Q: I'm 28 years old and have been with the same man for more than six years. We got pregnant a few months ago, and everything was going great. But when I hit five months and summertime came, he took off, telling me he needed his freedom and space. He left me for his friends, so he could go drinking at bars whenever he wanted to.
I feel so lost and confused. I'm scared to death to have this baby all alone, and figure out how to care for this sweet little gift from God, while he gets to go off and party, feeling no remorse. I found out that a week after he left me he started dating a much younger girl. My heart broke all over again. He has not contacted me in over a month and I don't know if I should contact him. The last time I tried, he was mean and hurtful in telling me he found someone else. I'm heartbroken. If you have any advice for me, I’d greatly appreciate it. —Preggers and Alone
Dear Preggers and Alone,
After six years together, you’d think you’d know someone. But as my Gilda-Gram™ warns, “Reassess someone after seeing him in crisis.” I’ll bet the years you spent together never revealed how he navigates tough times. Now, as your fetus becomes more than a fantasy, dude is scared. He “escaped” to carefree drinking and partying with a “much younger girl” he may think requires less upkeep. So girlfriend, your crisis now demands you reevaluate the man/child you thought you knew!

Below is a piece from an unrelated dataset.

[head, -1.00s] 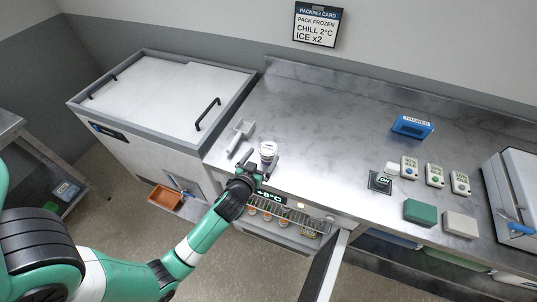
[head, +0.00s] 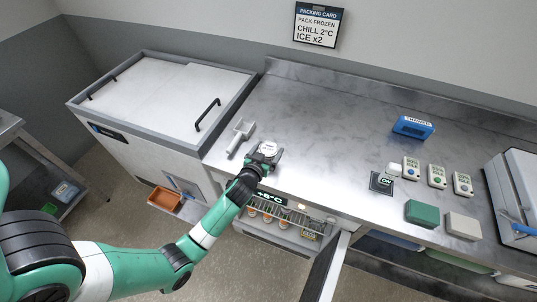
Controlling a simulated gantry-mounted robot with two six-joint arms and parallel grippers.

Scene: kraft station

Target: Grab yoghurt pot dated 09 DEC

Immediately line up a trusted support system, because you and baby are where your focus now must be. If Peter Pan suddenly gets a conscience, maybe he’ll return. But also, maybe you won’t want him then as a significant other! Either way, you and your baby have legal rights that he can't run away from, so reach out to the child support services in your state to find out your options. — Dr. Gilda
Q: My girlfriend and I have been together for three years. She gets very insecure if I talk to her friend. I think men and women in relationships can have friends of the opposite sex. My girlfriend was abused the majority of her life, and when her friend is around, she questions me about why I said anything to her. She has a fear of losing me, and I’m not sure what to do. Any suggestions? —In Love with Insecurity
Dear In Love with Insecurity,
People who gravitate to insecure mates usually enjoy feeling dominant. But the down side is that, because of their lover’s distrust, they must explain all their interactions. Ironically, that smothers them, and suddenly makes them the submissive partner!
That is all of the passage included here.